*THE INPUT*
•••••
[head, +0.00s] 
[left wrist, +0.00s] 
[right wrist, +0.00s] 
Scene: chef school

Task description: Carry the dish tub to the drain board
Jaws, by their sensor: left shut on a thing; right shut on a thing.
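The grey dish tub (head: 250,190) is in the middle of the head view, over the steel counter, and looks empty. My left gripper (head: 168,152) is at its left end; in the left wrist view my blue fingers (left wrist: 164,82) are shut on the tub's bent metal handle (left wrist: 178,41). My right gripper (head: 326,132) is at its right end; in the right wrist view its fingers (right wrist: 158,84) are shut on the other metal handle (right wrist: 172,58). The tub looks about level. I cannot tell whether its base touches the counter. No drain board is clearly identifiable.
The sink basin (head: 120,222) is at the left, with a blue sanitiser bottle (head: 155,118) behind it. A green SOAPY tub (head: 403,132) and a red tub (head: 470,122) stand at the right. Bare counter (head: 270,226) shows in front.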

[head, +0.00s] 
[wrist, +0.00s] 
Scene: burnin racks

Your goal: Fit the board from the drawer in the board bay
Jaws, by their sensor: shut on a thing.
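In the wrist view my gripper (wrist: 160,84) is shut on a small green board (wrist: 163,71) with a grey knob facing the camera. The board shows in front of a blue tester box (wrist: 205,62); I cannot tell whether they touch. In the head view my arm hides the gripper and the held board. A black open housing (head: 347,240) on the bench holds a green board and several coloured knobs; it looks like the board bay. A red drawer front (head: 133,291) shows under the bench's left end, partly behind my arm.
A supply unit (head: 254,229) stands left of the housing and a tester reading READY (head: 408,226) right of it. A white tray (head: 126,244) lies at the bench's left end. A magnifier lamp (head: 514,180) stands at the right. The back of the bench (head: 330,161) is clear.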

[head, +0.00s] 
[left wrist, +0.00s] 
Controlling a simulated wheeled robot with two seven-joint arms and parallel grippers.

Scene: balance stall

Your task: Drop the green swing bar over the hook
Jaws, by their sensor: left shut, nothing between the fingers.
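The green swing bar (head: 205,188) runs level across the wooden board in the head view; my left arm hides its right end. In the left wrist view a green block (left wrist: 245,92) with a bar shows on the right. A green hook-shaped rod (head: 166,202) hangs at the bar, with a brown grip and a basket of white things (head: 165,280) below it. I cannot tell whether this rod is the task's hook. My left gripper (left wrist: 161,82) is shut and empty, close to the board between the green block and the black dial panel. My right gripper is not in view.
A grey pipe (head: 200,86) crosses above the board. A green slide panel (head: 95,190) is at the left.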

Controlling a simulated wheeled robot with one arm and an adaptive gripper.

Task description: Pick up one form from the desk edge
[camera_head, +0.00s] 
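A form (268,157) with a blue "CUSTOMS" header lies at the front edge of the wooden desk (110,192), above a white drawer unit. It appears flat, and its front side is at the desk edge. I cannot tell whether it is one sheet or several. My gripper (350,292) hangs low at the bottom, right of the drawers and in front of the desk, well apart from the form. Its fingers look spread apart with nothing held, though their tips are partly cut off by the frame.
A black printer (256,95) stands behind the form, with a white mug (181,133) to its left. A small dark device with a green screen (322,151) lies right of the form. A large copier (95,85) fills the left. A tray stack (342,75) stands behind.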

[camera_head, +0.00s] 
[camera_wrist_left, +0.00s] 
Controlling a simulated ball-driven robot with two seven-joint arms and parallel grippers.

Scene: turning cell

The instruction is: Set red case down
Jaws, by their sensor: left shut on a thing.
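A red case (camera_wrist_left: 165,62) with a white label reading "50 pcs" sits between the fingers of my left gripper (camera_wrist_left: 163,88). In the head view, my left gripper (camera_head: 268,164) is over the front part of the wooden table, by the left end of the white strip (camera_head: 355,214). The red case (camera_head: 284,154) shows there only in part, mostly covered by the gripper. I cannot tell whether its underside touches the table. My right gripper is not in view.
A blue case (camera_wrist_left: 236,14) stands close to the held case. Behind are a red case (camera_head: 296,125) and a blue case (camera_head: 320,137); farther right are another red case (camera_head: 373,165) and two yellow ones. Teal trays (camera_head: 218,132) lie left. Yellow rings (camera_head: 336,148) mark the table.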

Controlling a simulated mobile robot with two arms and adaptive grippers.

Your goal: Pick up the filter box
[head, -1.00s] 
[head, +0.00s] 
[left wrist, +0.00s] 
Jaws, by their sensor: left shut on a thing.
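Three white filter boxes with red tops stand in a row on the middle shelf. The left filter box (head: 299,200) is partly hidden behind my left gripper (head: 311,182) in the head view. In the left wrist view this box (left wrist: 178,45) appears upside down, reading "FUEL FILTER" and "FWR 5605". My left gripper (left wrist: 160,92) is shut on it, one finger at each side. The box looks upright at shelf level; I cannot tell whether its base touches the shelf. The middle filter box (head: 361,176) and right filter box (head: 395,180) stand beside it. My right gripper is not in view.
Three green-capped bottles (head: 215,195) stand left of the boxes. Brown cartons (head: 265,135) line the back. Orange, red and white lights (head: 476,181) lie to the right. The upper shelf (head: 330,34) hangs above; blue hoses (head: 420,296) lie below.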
•••••
*WHAT THE TASK ASKS*
Find the line with "Your goal: Pick up the filter box" in the listing above, then write out that line and each remaining line exactly, with no other text.

*FINISHED TASK*
Your goal: Pick up the filter box
[head, -1.00s] 
[head, +0.00s] 
[left wrist, +0.00s] 
Jaws, by their sensor: left shut on a thing.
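Three white filter boxes with red tops stand in a row on the middle shelf. The left filter box (head: 299,200) is partly hidden behind my left gripper (head: 311,182) in the head view. In the left wrist view this box (left wrist: 178,45) appears upside down, reading "FUEL FILTER" and "FWR 5605". My left gripper (left wrist: 160,92) is shut on it, one finger at each side. The box looks upright at shelf level; I cannot tell whether its base touches the shelf. The middle filter box (head: 361,176) and right filter box (head: 395,180) stand beside it. My right gripper is not in view.
Three green-capped bottles (head: 215,195) stand left of the boxes. Brown cartons (head: 265,135) line the back. Orange, red and white lights (head: 476,181) lie to the right. The upper shelf (head: 330,34) hangs above; blue hoses (head: 420,296) lie below.

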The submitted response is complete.